• [Set task]
Only the number is wanted: count the lines that include the word "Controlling".

--*--

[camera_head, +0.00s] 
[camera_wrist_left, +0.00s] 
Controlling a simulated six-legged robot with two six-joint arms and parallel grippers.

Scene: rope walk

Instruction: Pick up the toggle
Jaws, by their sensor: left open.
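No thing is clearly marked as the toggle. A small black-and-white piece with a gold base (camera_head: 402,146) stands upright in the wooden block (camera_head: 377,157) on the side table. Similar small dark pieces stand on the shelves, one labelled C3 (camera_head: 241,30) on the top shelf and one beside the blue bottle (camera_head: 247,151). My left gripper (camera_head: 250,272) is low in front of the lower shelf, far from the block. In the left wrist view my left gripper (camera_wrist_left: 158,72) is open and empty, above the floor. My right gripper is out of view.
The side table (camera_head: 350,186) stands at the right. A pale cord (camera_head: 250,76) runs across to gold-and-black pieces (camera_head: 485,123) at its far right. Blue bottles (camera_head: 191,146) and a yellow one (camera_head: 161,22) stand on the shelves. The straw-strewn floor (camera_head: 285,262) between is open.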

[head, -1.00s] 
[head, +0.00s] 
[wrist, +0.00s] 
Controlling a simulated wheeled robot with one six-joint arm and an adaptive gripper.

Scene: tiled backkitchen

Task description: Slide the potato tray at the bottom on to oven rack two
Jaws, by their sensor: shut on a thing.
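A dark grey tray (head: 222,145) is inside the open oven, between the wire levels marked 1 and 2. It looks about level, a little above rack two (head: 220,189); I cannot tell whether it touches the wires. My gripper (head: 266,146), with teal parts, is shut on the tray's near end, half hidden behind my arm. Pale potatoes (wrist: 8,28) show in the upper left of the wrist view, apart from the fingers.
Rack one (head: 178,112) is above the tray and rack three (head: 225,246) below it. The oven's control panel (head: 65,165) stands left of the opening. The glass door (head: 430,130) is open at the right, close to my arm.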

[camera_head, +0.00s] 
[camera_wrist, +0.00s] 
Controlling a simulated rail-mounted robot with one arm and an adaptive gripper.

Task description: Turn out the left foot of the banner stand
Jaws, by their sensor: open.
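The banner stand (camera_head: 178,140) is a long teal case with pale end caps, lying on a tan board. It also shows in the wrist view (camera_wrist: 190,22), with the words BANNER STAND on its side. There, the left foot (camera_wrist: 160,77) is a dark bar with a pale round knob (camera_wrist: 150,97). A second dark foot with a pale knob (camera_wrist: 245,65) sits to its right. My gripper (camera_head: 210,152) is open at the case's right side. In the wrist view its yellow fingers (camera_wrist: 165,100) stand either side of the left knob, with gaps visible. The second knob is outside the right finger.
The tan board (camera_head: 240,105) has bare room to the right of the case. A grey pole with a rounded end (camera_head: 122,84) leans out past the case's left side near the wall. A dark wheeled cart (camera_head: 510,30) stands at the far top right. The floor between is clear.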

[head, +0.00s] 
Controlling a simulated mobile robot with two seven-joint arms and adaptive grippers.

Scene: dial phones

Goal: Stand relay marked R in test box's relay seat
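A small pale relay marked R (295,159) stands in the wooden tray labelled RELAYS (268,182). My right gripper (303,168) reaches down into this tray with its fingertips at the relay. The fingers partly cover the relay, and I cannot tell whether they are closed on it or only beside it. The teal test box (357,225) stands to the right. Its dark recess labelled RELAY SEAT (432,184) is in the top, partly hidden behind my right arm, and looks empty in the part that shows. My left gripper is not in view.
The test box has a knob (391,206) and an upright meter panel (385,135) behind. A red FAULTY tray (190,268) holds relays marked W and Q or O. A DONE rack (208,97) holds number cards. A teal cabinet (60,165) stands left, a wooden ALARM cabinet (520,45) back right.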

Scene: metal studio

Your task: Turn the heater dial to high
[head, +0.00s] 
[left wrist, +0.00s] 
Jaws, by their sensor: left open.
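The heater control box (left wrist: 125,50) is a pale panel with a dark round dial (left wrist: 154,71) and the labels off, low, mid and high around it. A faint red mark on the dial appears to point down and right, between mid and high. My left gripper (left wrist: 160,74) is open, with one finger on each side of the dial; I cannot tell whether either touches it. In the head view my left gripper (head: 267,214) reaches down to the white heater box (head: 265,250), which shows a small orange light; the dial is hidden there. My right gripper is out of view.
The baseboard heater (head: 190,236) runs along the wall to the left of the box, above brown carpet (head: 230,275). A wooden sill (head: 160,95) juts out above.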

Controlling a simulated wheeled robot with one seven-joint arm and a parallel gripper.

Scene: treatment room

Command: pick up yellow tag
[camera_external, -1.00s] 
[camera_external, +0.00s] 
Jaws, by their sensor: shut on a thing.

--*--

• [Response to the exercise]
5